■ **To do**
Set down exactly the lines from the one with "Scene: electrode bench" to the one with "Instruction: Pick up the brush", both included, and no line outside that range.

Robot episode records
## BEGIN
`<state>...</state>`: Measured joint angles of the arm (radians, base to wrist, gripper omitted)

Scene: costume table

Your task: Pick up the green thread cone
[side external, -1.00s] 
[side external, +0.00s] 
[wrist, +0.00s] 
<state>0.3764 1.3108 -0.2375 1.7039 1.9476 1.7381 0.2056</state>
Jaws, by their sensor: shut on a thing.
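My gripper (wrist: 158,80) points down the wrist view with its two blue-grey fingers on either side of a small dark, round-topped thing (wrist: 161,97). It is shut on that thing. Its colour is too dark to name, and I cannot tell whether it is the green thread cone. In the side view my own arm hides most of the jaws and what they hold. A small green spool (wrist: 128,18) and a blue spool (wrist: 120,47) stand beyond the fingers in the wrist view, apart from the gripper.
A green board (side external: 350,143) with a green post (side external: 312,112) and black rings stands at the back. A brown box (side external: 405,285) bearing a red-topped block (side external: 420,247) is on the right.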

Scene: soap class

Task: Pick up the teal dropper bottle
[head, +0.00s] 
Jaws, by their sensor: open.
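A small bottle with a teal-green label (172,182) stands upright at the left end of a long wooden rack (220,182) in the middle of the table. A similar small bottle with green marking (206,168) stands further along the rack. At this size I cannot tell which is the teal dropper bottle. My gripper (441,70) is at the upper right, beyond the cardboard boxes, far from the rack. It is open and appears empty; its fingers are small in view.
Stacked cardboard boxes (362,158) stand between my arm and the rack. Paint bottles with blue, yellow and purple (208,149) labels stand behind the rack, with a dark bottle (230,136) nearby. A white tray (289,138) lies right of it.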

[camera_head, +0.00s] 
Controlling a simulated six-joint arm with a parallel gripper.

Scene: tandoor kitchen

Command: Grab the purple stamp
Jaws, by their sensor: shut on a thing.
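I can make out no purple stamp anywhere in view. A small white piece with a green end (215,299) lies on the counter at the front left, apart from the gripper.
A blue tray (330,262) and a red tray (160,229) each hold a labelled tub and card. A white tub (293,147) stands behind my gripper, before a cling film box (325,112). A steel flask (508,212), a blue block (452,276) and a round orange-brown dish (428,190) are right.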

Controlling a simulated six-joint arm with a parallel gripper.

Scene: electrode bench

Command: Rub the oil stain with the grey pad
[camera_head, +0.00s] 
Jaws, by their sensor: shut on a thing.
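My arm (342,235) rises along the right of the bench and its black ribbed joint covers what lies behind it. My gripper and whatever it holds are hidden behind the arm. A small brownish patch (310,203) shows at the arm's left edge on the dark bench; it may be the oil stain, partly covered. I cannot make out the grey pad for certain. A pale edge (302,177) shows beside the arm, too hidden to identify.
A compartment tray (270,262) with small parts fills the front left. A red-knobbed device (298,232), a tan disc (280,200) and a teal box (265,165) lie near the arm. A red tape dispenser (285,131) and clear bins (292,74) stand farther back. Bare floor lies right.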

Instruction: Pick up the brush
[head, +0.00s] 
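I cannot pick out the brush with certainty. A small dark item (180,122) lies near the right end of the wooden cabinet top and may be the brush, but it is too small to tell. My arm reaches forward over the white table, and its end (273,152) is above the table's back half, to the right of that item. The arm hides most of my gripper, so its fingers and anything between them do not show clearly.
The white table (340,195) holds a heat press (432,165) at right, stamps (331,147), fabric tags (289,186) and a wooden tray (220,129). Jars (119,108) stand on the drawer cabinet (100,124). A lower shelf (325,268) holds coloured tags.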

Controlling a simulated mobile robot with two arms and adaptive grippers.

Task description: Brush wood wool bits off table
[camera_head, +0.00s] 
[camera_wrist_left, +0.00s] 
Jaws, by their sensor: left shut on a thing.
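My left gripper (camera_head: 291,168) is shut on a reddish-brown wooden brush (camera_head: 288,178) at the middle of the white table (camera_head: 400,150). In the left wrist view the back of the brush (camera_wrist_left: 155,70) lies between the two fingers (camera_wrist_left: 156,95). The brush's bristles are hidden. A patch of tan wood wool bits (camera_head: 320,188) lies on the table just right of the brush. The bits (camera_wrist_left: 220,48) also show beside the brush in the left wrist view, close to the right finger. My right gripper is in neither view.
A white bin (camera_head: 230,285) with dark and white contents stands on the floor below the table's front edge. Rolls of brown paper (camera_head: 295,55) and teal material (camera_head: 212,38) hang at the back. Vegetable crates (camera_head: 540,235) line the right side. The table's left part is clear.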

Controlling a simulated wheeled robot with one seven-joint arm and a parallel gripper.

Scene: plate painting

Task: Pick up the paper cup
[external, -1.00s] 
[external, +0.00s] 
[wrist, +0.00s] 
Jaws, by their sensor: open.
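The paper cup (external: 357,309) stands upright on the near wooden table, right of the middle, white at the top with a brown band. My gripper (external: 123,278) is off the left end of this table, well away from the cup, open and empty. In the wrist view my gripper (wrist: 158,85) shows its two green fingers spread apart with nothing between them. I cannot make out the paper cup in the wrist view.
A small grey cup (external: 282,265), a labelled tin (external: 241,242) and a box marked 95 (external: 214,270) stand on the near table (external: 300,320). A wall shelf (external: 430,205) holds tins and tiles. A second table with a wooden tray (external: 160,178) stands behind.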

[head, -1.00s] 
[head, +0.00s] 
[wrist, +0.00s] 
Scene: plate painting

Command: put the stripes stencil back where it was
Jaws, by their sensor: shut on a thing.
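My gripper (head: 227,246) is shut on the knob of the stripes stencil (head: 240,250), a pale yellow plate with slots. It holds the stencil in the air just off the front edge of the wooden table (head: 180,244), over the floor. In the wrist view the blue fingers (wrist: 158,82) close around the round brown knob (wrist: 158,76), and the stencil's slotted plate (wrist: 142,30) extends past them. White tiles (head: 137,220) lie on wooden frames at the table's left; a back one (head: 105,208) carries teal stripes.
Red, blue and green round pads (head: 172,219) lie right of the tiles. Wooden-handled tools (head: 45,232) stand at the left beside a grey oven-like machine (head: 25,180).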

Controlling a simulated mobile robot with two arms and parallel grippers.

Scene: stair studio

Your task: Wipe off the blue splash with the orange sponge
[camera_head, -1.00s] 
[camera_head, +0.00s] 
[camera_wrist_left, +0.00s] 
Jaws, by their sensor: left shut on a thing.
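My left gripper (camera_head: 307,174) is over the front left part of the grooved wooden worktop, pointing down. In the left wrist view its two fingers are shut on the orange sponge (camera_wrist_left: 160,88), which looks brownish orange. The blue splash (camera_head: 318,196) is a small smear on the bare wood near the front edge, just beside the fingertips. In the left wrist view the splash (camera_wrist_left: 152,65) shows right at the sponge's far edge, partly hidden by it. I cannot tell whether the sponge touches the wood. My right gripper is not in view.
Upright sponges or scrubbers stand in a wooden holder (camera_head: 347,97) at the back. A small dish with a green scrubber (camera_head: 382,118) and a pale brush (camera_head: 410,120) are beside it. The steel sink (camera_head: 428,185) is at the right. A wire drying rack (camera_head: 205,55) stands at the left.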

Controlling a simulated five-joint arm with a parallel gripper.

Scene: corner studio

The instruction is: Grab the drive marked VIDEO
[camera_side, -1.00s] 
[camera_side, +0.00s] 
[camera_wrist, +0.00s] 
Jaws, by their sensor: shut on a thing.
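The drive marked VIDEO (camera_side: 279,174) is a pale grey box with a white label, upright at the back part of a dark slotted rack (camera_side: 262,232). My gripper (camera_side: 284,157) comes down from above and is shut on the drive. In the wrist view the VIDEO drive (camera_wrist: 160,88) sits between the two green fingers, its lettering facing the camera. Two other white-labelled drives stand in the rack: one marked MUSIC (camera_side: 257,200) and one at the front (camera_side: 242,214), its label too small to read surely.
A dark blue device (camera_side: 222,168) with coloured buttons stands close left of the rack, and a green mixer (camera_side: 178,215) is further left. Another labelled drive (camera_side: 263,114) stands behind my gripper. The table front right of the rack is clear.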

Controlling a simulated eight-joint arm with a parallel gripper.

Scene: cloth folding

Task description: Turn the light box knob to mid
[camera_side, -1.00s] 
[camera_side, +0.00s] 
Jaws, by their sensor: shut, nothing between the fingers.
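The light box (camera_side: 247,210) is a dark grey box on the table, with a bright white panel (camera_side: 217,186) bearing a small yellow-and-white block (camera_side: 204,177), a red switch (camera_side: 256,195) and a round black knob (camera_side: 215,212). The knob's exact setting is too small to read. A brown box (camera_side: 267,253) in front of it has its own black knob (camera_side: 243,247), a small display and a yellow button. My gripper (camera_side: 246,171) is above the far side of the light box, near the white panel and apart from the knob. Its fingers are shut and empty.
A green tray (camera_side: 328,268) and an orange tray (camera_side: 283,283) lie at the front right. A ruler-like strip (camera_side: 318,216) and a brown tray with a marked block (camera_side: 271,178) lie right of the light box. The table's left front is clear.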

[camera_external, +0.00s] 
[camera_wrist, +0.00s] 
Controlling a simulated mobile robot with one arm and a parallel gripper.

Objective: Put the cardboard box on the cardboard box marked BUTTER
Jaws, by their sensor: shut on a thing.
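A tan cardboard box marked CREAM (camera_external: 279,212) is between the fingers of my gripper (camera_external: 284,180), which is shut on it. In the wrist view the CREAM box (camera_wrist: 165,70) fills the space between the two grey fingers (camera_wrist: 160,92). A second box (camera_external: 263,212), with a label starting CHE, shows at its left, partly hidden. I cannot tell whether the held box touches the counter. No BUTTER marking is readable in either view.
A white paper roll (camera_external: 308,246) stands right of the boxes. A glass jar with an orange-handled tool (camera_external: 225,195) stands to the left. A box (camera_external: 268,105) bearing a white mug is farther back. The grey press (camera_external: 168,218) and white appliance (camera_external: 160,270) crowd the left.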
## END
■ **Final answer**
Scene: electrode bench

Command: Rub the oil stain with the grey pad
[camera_head, +0.00s] 
Jaws, by their sensor: shut on a thing.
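My arm (342,235) rises along the right of the bench and its black ribbed joint covers what lies behind it. My gripper and whatever it holds are hidden behind the arm. A small brownish patch (310,203) shows at the arm's left edge on the dark bench; it may be the oil stain, partly covered. I cannot make out the grey pad for certain. A pale edge (302,177) shows beside the arm, too hidden to identify.
A compartment tray (270,262) with small parts fills the front left. A red-knobbed device (298,232), a tan disc (280,200) and a teal box (265,165) lie near the arm. A red tape dispenser (285,131) and clear bins (292,74) stand farther back. Bare floor lies right.

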Instruction: Pick up the brush

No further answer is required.